Contrapositively, it is not an evidence in favor of A’s truth, when we don’t see six 6s. Right? One has to ask –
(1) How about when we see zero 6 or one 6 or two 6s or three 6s or four 6s or five 6s?
(2) The above statement also holds when we see twenty 6s?! Say, someone offers a gambling game, in which (1) you would lose your bet if he rolls a 6, and (2) you keep your bet and he pays you an amount equivalent to your bet. After losing 20 times, you would continue to play the game?
It is true that an inference that A can be rejected as improbable doesn’t offer any alternative. It would be nice if a method could answer all questions. However, such inference can be sufficient for certain decision-making.
The paper by Holmes is worth reading. It includes great examples. Thank you for bringing it to my attention.
(2) you keep your bet and he pays you an amount equivalent to your bet if he doesn’t roll a 6.

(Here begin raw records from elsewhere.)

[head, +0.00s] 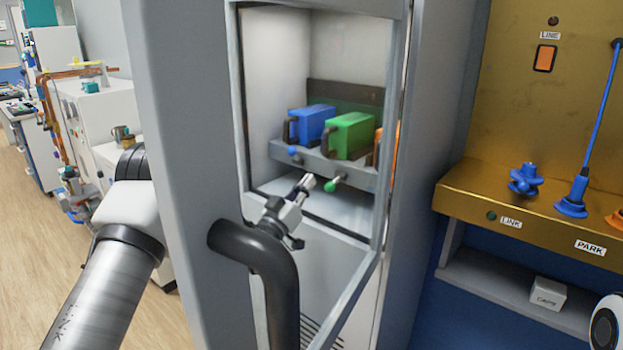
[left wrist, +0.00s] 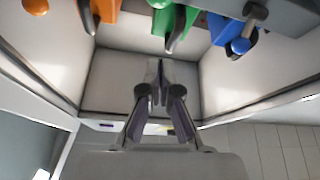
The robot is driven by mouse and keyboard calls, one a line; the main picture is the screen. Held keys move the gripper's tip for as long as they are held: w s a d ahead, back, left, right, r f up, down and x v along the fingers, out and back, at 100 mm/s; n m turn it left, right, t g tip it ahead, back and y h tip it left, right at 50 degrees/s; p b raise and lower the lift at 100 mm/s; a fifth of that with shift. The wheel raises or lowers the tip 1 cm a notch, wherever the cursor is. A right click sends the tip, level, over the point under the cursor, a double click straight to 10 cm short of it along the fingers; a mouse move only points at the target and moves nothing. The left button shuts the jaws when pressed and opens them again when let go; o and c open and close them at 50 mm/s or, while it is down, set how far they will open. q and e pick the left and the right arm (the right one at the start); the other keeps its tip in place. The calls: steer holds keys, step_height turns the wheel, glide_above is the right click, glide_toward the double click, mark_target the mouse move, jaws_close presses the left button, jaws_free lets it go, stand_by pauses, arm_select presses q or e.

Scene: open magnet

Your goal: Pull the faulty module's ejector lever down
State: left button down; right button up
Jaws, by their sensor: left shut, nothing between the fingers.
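Three modules sit side by side on a grey shelf (head: 312,163) inside the cabinet: blue (head: 311,124), green (head: 351,134) and orange (head: 378,150), the last partly hidden by the frame. A blue knob (head: 293,150) and a green knob (head: 331,186) stick out at the shelf's front. I cannot tell which module is faulty. My left gripper (head: 308,183) is shut and empty, just left of the green knob; contact is unclear. In the left wrist view its fingers (left wrist: 155,68) point toward the green module (left wrist: 165,22), with the orange one left and the blue one right. My right gripper is out of view.
The cabinet frame (head: 391,130) edges the opening. A brass panel (head: 520,100) with blue fittings is at the right. The cabinet floor is clear.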

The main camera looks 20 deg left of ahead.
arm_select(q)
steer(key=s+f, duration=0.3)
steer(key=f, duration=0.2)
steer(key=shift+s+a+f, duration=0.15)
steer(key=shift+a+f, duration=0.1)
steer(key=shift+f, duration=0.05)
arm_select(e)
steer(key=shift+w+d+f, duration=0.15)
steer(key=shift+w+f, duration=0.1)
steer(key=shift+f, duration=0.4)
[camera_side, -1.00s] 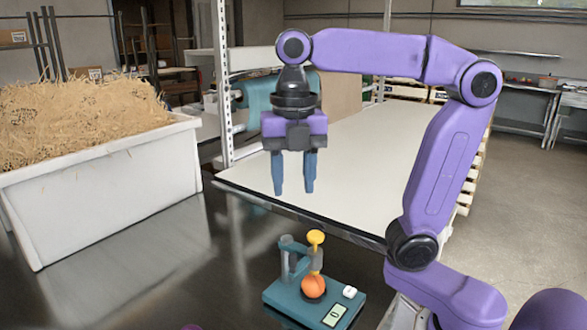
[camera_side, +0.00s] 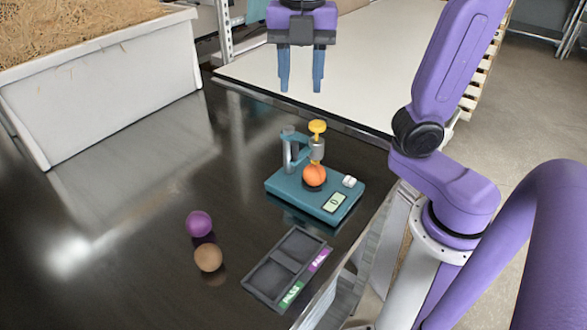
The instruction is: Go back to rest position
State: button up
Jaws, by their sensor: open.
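My gripper (camera_side: 301,88) hangs at the top of the side view with its two blue fingers apart, pointing down, and nothing between them. It is well above and behind the teal test device (camera_side: 290,192), apart from everything. An orange ball (camera_side: 315,175) sits on the device, under its yellow-topped plunger (camera_side: 317,138). The upper part of my arm is cut off by the top edge of the picture.
A purple ball (camera_side: 199,223) and a brown ball (camera_side: 208,257) lie on the dark glossy table (camera_side: 110,250). A grey two-compartment tray (camera_side: 262,281) with green and purple labels looks empty. A white bin (camera_side: 105,98) of straw stands at the back left.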

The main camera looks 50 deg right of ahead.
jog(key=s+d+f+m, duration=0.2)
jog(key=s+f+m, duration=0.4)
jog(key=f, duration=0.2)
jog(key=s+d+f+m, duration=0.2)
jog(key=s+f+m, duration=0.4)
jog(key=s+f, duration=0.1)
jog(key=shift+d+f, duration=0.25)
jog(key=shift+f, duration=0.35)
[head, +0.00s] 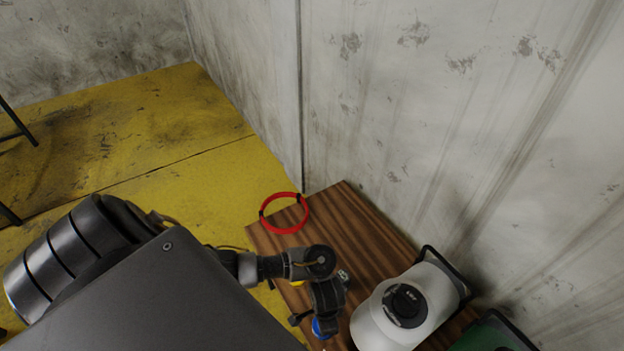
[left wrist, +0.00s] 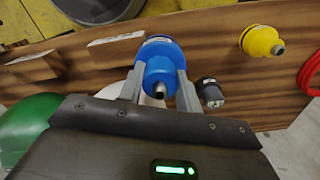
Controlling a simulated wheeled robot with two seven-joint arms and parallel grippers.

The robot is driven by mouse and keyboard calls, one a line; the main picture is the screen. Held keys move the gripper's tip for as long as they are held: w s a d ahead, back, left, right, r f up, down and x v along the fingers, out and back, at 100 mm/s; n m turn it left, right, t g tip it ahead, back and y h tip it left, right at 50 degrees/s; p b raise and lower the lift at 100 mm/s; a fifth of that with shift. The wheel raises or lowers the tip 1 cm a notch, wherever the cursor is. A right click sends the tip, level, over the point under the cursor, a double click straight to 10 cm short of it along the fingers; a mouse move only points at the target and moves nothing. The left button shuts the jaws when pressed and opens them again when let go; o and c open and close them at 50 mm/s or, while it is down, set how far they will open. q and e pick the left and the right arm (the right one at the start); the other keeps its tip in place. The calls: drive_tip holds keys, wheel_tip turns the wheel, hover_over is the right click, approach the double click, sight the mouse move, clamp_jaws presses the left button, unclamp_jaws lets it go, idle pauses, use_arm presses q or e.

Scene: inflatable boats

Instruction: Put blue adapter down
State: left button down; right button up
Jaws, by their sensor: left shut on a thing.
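The blue adapter (left wrist: 158,52) is between the two fingers of my left gripper (left wrist: 158,88) in the left wrist view, with its grey metal nozzle facing the camera. The gripper is shut on it. In the head view, the blue adapter (head: 317,328) shows only as a small blue patch below my left gripper (head: 322,318), over the wooden table (head: 345,215). I cannot tell whether the adapter touches the tabletop. My right gripper is in neither view.
A yellow adapter (left wrist: 262,41) and a small black fitting (left wrist: 210,92) are beside the blue one. A red ring (head: 264,224) lies at the table's far corner. A white canister (head: 368,325) and a green container (head: 490,337) stand right of my gripper.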

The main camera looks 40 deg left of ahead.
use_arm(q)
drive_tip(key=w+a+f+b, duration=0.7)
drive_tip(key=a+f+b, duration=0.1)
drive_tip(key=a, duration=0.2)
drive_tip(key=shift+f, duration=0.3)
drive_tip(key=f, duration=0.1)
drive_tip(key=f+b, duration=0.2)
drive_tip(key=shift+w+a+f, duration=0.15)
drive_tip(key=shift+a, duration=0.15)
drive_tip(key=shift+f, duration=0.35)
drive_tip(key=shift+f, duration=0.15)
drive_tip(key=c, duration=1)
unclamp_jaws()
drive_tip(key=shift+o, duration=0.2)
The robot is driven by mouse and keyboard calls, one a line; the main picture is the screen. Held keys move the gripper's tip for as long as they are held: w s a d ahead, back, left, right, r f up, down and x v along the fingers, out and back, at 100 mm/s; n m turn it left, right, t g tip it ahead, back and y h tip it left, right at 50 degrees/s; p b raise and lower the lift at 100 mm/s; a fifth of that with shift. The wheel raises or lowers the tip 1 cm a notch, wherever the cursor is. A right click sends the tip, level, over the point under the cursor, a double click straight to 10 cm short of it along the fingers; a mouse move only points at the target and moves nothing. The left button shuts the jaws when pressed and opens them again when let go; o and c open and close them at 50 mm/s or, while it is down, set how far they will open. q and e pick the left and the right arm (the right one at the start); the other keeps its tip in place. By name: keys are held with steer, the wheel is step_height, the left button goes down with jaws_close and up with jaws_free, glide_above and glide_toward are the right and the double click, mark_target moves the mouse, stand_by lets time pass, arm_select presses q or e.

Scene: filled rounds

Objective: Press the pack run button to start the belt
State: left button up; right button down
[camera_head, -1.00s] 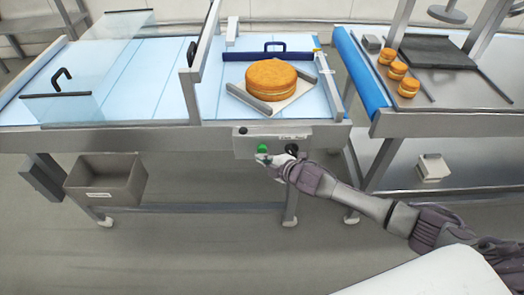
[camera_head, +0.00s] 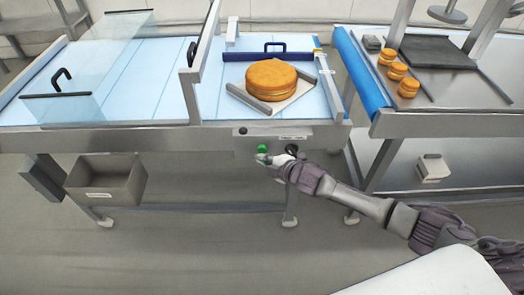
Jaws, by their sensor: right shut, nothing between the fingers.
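The green button (camera_head: 262,148) is on the grey control panel (camera_head: 243,143) at the front edge of the belt table. My right gripper (camera_head: 262,158) is shut and empty, its tips just below the green button and overlapping its lower edge in the picture. I cannot tell whether the tips touch it. A dark knob (camera_head: 292,148) sits to the right on the same panel, partly behind the gripper. A large round filled cake (camera_head: 271,79) lies on white paper on the light blue belt (camera_head: 150,70). My left gripper is not in view.
A blue-edged steel table (camera_head: 440,124) with several small filled rounds (camera_head: 397,70) stands at the right. A grey bin (camera_head: 105,180) hangs under the belt at the left. Clear guards (camera_head: 70,106) stand over the belt's left part. The floor in front is clear.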

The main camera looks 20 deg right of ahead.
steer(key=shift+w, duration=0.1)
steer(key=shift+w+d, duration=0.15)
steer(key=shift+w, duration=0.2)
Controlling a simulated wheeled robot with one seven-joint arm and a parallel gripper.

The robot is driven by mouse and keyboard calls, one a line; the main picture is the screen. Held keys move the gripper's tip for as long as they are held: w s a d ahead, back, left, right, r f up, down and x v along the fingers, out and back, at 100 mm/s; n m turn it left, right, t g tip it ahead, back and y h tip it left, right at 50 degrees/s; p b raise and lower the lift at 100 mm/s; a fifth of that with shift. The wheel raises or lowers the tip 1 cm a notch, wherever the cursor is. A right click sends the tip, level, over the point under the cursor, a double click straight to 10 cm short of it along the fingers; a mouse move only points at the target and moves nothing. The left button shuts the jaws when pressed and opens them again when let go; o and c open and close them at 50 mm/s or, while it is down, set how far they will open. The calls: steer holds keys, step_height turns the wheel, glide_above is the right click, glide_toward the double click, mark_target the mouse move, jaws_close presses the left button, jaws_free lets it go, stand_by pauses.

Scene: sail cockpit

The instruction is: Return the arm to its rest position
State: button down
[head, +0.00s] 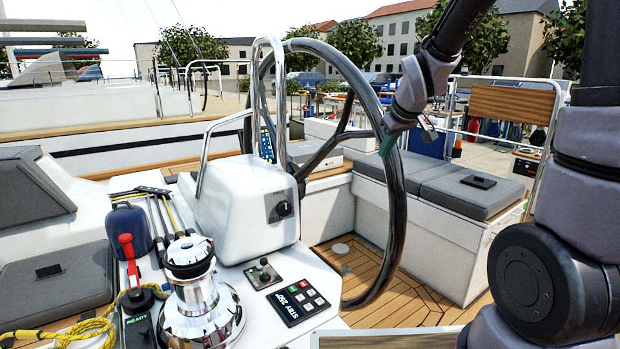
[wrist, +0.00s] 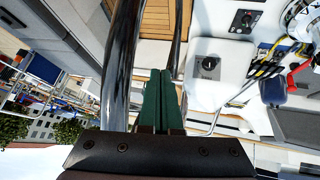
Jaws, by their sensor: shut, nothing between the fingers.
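My arm comes in from the right in the head view and bends down toward the steering wheel. My gripper (head: 387,143) hangs at the wheel's right side, its green fingertips overlapping the rim in the picture. I cannot tell whether it touches the rim. In the wrist view the two green fingers of my gripper (wrist: 165,95) lie together, shut and empty. The dark wheel rim (head: 397,215) stands upright, and it runs close beside the fingers in the wrist view (wrist: 118,65).
A white pedestal (head: 240,205) with a steel rail stands left of the wheel. A grey-cushioned bench (head: 465,190) holds a small dark object (head: 478,182). The teak floor (head: 360,265) is clear.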

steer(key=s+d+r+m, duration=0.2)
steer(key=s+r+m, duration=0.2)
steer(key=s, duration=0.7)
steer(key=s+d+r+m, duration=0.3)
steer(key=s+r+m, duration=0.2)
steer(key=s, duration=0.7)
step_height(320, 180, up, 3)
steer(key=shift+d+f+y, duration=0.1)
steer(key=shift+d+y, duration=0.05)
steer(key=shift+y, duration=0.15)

“What to use instead? Pure probability, baby”. I agree, if probability is what you are after.
But I also think that your (1) is a misrepresentation by including the Pr. Holmes is -with good reason- carefully talking about by using “implausible”. To me “implausible” is not what you state above:
“Not plausible is a synonym for not likely, which is a synonym for of low probability.”
To me this makes your argument semantic, or at least not a “proof”.
To explicate: Say X is one says she observed 1 tail when tossing a fair coin and know that an A is responsible. Say A’ is “A series of 100 heads were thrown in a row with that coin” and A” is “99 tails were thrown in a row with that coin”. Both A’ and A” have very low probability indeed by themselves regardless of any evidence, but A” is more plausible to be true given X even if A” is still incredibly unlikely (and that in reality A”’ is the reason for X which was “1 toss with a fair coin”).
So to my understanding (1) should be A being TRUE |X & Pr(X|A) = small) = implausible is the decision made in “statistical significance”, not the (1) you write. If your (1) were what one is after, then yes, pure probability, baby.